Problem to solve – Below are some entries. Transcribe the lines from the one holding "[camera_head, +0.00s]" to the one holding "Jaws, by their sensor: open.", inclusive, but not the pictures among them.

Data supplied –
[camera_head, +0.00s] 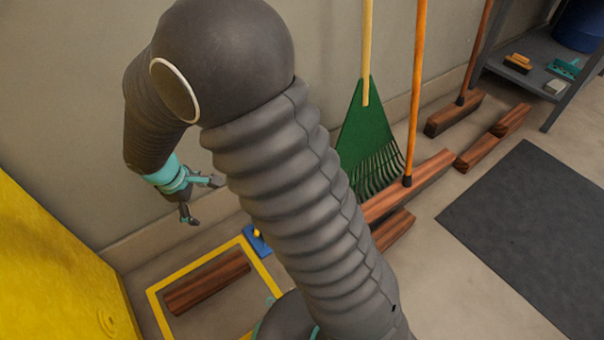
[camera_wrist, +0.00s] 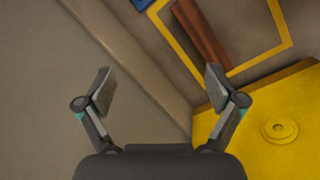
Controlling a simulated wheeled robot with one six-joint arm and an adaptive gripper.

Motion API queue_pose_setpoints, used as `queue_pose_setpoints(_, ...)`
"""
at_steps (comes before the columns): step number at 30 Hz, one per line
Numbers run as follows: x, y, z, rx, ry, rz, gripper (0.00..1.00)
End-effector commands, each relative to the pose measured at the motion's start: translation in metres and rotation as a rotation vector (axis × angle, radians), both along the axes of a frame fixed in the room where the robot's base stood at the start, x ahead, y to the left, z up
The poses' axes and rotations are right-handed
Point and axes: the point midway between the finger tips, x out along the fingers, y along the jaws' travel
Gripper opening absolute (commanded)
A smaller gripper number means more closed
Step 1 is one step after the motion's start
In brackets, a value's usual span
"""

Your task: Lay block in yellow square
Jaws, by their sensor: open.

...

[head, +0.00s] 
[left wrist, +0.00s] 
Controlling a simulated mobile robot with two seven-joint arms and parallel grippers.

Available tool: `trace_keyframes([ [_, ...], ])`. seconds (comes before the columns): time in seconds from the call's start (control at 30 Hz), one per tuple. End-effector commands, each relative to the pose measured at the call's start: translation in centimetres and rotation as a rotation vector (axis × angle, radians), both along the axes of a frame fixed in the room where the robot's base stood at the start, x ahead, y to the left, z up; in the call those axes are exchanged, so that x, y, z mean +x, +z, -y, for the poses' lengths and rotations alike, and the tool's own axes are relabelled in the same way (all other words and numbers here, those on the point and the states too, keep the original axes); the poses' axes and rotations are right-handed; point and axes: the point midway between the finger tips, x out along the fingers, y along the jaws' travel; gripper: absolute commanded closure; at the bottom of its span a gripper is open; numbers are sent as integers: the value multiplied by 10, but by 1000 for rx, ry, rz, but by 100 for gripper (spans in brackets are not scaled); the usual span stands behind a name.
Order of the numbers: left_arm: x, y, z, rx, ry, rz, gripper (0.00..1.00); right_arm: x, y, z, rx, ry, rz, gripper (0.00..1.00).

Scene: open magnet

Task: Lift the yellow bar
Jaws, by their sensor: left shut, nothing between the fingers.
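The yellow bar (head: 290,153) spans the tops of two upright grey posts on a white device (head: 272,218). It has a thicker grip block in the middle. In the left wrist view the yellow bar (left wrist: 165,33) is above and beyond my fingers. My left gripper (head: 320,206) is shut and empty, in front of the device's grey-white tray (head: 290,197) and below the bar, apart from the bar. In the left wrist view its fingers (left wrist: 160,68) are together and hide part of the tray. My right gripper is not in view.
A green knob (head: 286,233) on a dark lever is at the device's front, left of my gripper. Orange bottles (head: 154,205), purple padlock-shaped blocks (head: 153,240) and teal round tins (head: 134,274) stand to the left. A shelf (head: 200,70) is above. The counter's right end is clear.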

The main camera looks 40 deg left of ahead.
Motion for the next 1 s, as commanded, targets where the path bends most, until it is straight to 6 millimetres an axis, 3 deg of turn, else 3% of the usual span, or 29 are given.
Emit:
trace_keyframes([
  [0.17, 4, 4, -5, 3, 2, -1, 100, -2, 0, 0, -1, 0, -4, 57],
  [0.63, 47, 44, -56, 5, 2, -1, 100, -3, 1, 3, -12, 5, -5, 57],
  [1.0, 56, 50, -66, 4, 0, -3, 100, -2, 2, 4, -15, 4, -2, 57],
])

Finished task –
[camera_head, +0.00s] 
[camera_wrist, +0.00s] 
Controlling a simulated wheeled robot with one six-joint arm and an adaptive gripper.

Motion API queue_pose_setpoints, used as `queue_pose_setpoints(_, ...)`
"""
at_steps (comes before the columns): step number at 30 Hz, one per line
Numbers run as follows: x, y, z, rx, ry, rz, gripper (0.00..1.00)
End-effector commands, each relative to the pose measured at the motion's start: translation in metres and rotation as a rotation vector (axis × angle, radians), both along the axes of a frame fixed in the room where the robot's base stood at the start, x ahead, y to the left, z up
The poses' axes and rotations are right-handed
Point and axes: the point midway between the finger tips, x out along the fingers, y along the jaws' travel
Gripper opening absolute (commanded)
A smaller gripper number means more closed
Step 1 is one step after the motion's start
In brackets, a value's usual span
"""

Your task: Lay block in yellow square
Jaws, by their sensor: open.

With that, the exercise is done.